◆ **Exercise task**: From the material below, list every line containing "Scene".

Robot state and action records:
— Start —

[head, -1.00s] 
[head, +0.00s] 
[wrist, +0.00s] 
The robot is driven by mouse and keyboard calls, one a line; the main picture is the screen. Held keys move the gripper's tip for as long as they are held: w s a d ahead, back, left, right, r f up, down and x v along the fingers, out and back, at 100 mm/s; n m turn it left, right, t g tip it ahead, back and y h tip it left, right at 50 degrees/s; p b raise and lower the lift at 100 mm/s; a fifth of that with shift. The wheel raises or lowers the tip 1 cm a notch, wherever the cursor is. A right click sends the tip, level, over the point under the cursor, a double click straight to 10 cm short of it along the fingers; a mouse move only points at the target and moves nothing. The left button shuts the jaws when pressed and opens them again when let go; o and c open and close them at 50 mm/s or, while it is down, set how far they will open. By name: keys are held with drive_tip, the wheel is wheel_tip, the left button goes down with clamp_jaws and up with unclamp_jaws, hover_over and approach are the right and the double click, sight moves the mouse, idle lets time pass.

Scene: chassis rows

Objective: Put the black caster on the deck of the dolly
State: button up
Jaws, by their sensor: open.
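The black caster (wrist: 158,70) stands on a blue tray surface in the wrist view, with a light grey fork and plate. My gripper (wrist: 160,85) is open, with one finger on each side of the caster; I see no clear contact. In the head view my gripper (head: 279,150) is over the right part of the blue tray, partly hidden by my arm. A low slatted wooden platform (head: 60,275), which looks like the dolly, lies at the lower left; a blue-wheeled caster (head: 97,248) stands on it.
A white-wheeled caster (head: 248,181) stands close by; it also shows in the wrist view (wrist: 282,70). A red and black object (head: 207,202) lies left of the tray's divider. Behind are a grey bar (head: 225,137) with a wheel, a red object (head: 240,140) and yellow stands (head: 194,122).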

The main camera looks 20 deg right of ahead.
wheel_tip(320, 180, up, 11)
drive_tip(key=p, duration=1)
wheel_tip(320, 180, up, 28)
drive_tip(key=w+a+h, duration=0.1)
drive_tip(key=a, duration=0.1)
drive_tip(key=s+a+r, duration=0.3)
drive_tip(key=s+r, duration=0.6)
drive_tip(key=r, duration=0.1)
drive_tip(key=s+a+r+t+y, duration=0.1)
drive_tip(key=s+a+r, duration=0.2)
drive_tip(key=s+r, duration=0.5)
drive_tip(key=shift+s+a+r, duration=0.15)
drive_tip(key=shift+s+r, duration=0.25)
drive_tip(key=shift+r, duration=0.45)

— End —
— Start —

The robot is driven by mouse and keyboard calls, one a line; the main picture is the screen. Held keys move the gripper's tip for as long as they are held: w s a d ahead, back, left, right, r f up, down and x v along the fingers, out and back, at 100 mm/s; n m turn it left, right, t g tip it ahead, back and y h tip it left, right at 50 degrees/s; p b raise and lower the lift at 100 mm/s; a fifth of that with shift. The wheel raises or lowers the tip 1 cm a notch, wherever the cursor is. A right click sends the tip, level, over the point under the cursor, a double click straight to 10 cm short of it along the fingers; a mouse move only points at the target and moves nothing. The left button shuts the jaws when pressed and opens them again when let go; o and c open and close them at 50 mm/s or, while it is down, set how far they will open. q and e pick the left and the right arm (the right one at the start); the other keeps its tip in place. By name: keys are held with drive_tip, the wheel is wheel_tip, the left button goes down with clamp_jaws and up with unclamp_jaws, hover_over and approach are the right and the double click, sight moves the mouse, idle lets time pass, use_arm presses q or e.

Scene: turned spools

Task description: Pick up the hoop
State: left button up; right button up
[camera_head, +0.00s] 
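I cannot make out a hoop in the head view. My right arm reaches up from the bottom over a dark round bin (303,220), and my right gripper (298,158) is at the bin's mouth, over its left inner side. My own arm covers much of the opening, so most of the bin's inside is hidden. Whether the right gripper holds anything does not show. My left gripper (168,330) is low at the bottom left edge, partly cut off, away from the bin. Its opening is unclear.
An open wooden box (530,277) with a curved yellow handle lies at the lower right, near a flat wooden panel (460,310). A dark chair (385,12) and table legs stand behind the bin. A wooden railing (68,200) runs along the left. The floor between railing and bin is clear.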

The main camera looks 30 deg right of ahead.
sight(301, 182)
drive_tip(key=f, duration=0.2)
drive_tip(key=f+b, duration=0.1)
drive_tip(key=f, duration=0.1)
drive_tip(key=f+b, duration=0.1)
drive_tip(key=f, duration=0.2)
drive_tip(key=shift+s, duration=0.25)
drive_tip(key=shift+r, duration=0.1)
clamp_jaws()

— End —

◆ **Answer to the problem**:
Scene: chassis rows
Scene: turned spools

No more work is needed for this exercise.